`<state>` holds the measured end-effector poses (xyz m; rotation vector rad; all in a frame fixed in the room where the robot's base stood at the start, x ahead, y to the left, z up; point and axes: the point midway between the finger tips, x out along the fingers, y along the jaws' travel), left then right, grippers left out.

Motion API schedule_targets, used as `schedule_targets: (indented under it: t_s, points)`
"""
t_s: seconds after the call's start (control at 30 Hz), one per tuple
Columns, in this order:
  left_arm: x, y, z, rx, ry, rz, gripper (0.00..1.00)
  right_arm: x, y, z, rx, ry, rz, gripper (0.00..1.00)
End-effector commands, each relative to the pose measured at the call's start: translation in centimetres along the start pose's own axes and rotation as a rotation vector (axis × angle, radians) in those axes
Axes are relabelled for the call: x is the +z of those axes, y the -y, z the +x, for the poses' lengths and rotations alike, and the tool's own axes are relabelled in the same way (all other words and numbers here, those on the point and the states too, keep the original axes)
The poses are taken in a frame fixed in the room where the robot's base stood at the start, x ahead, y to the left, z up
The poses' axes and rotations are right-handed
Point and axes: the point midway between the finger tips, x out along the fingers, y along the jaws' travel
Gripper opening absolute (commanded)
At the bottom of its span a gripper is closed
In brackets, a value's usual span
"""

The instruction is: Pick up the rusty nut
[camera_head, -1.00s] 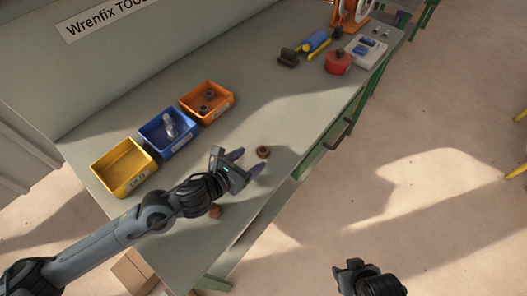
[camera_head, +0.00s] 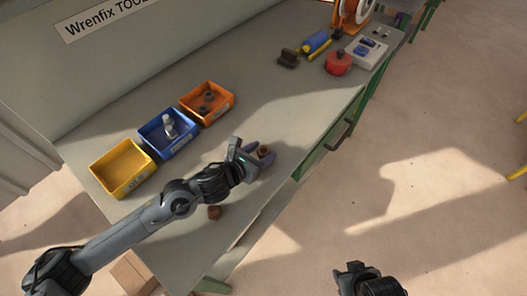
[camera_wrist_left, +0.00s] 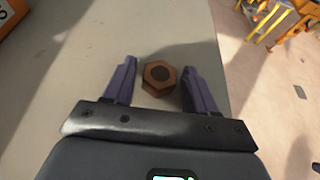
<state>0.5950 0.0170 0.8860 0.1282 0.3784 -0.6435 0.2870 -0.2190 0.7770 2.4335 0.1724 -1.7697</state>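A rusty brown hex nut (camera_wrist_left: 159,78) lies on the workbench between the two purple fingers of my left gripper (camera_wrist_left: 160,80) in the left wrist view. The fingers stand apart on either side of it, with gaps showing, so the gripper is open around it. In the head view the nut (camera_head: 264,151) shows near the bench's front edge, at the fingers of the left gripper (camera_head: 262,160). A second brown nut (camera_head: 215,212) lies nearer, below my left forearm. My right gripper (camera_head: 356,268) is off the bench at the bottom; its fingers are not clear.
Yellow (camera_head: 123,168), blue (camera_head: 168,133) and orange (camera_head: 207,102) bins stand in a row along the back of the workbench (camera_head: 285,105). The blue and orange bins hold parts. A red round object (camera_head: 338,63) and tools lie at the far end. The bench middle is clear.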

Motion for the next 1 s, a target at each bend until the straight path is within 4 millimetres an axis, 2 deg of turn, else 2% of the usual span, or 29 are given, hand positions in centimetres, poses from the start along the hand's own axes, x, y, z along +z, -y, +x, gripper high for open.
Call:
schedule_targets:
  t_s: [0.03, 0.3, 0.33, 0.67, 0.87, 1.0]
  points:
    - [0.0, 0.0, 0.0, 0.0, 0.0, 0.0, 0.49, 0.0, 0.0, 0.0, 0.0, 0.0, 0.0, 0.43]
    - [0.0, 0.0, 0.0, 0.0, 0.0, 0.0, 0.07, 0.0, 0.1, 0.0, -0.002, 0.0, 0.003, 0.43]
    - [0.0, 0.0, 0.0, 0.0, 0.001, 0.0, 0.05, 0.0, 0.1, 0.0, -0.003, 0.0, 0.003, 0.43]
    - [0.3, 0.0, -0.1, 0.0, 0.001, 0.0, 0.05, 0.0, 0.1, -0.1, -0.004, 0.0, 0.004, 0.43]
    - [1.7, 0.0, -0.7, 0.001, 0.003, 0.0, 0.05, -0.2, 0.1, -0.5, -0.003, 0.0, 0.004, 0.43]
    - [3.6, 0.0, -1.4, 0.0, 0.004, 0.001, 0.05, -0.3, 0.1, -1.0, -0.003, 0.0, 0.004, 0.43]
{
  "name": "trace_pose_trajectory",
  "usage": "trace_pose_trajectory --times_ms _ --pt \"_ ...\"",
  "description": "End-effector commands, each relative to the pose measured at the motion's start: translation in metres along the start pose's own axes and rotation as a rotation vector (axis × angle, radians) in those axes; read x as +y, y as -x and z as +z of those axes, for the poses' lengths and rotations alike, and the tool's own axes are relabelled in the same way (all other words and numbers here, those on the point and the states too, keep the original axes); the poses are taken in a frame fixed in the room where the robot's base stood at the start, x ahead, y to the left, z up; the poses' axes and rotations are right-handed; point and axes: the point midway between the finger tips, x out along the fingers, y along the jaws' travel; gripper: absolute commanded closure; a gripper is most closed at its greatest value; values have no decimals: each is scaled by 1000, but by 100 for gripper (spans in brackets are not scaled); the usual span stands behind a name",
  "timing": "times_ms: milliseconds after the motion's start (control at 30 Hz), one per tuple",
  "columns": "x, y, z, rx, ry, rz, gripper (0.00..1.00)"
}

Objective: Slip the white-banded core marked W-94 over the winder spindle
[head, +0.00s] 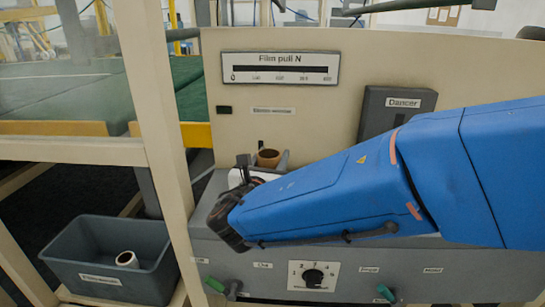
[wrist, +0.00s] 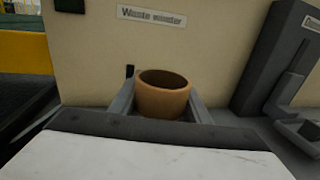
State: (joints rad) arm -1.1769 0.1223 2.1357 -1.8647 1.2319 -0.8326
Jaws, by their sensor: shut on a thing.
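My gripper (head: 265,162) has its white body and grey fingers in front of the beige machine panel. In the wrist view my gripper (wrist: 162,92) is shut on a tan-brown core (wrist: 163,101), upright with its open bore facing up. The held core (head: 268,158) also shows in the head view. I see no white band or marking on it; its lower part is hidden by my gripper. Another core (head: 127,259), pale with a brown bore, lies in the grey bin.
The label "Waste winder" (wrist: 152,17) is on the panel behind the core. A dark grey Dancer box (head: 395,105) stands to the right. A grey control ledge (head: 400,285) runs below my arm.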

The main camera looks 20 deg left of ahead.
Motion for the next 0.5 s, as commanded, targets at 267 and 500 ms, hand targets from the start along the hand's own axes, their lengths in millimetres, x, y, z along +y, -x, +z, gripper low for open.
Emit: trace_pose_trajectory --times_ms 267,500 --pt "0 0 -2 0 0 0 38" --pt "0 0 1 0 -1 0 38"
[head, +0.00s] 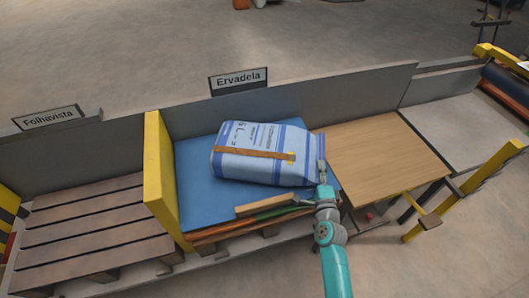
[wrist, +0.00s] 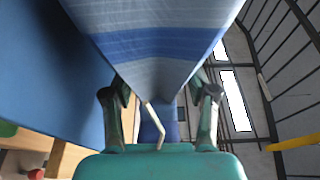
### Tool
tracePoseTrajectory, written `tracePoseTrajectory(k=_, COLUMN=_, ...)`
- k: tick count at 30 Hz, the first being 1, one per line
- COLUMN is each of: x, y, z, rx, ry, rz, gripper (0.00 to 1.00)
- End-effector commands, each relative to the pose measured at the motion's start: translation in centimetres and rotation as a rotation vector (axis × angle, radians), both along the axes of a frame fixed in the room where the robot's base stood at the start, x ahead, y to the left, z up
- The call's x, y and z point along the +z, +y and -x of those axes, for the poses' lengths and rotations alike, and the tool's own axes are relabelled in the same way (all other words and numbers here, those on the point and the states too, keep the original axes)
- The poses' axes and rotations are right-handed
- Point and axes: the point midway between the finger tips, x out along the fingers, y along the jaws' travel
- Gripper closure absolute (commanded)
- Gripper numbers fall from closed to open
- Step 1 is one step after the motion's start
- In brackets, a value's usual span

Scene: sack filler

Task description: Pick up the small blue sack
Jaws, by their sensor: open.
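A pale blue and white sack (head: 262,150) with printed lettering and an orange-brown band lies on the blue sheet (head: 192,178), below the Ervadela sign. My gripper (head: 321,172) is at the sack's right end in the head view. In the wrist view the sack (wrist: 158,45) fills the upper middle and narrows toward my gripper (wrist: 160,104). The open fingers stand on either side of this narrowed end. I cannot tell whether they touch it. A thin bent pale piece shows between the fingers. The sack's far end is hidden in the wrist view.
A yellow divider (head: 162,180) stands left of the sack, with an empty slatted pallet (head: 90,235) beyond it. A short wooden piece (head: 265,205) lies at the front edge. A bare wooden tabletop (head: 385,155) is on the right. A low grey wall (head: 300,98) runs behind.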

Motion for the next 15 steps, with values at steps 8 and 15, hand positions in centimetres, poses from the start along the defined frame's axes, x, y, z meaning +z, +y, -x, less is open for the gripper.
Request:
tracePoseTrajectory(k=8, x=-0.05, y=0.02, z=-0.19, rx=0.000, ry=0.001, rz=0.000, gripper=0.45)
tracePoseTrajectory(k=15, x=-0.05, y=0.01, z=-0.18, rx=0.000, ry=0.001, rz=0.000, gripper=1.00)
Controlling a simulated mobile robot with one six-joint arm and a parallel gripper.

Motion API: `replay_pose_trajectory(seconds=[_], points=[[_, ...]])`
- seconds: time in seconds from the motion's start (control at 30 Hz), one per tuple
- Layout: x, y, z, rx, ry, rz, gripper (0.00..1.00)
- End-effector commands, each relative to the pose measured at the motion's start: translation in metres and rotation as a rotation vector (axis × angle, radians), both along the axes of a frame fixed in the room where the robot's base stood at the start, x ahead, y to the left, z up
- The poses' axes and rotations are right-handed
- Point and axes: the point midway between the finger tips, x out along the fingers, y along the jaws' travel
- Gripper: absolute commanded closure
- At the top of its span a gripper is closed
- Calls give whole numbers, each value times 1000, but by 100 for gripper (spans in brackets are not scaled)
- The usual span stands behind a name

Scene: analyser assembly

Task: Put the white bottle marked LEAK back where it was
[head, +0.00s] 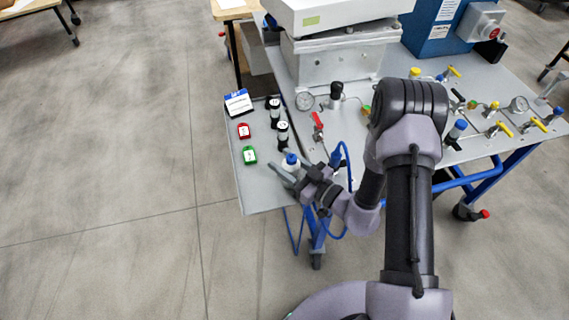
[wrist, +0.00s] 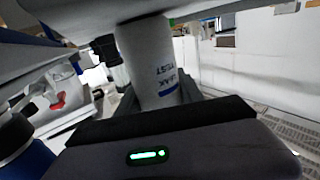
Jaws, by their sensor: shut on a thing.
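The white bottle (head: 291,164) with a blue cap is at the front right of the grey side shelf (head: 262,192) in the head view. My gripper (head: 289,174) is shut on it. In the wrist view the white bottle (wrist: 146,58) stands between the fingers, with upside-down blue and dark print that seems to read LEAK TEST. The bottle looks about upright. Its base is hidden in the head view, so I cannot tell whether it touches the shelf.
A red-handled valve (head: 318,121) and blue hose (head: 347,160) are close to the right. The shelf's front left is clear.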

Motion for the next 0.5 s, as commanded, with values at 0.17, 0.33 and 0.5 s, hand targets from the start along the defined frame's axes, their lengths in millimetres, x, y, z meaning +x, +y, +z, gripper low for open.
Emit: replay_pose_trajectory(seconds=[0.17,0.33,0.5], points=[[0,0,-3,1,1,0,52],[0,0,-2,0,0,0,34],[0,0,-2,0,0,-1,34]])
________________________________________
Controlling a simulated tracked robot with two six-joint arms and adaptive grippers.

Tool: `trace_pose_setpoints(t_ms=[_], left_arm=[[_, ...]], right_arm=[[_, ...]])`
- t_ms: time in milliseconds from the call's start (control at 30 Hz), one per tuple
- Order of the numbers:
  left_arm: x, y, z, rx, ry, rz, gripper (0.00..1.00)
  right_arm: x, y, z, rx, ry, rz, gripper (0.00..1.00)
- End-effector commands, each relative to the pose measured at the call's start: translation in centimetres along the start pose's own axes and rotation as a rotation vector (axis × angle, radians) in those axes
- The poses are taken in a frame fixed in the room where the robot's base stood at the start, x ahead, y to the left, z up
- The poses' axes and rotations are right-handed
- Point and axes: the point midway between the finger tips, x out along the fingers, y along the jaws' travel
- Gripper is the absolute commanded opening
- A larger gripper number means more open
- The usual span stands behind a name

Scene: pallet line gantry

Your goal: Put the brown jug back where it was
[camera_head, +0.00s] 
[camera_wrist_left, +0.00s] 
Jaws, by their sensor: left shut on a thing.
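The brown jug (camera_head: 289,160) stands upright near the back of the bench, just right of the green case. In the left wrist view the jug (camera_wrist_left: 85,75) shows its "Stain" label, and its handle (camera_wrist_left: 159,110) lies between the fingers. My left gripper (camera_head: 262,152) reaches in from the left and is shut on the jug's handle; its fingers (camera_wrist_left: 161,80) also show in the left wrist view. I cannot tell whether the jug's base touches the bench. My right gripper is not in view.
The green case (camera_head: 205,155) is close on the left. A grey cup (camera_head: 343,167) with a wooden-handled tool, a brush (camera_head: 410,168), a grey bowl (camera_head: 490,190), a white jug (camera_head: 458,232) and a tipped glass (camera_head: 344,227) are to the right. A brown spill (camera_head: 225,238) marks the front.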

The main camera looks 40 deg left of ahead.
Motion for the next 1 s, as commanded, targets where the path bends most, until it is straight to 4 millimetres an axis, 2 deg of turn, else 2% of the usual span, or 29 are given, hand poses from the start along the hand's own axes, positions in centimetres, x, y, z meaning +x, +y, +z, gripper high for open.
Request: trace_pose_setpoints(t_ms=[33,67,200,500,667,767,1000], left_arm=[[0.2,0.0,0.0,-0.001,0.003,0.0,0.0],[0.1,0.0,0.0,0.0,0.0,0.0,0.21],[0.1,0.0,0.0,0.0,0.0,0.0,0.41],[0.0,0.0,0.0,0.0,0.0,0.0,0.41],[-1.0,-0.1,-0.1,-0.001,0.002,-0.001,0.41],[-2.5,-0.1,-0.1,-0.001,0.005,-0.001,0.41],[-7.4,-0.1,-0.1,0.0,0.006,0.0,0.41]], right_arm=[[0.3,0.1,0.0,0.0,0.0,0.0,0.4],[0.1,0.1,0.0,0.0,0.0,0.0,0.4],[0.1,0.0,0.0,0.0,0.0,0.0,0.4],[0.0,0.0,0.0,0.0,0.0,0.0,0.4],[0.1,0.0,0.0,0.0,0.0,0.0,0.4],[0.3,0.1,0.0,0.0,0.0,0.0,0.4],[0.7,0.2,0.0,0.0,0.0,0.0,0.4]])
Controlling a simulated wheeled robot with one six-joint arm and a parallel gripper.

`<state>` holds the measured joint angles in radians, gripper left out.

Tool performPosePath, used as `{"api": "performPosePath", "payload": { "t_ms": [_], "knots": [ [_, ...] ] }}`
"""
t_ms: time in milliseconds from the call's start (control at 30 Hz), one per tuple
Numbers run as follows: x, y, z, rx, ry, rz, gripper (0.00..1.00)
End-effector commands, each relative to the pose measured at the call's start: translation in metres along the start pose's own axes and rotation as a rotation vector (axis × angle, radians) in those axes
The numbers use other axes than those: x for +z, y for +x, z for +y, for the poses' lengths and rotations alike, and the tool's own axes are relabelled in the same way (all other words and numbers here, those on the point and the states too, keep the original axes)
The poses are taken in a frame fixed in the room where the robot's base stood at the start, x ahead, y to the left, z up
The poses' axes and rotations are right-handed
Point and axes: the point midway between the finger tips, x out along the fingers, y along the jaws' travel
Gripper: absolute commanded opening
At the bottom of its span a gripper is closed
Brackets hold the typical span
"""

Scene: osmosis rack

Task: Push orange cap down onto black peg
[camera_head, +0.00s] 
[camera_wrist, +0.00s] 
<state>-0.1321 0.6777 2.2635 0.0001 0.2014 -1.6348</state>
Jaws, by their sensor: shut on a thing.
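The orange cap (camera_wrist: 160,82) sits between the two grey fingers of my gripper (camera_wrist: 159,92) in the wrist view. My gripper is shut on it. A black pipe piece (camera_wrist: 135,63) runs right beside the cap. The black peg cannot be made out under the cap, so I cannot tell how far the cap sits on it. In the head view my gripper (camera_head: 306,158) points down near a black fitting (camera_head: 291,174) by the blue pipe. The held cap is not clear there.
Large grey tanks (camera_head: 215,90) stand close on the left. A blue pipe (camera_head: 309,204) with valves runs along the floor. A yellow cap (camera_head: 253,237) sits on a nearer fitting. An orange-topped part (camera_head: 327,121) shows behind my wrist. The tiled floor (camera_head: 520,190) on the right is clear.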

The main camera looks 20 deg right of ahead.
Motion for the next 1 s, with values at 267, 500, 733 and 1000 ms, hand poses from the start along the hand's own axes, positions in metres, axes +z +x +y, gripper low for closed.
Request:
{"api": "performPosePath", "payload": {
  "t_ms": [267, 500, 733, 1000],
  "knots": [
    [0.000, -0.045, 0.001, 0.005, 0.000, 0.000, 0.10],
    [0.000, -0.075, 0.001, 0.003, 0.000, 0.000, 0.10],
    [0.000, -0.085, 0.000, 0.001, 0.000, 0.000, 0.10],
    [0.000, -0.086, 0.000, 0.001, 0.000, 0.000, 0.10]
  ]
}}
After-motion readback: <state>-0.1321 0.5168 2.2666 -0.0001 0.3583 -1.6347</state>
________________________________________
SHORT EXERCISE →
Search the data for the string "parallel" and copy each line where it appears.

THE REPLY →
Controlling a simulated mobile robot with one six-joint arm and a parallel gripper.
Controlling a simulated wheeled robot with one six-joint arm and a parallel gripper.

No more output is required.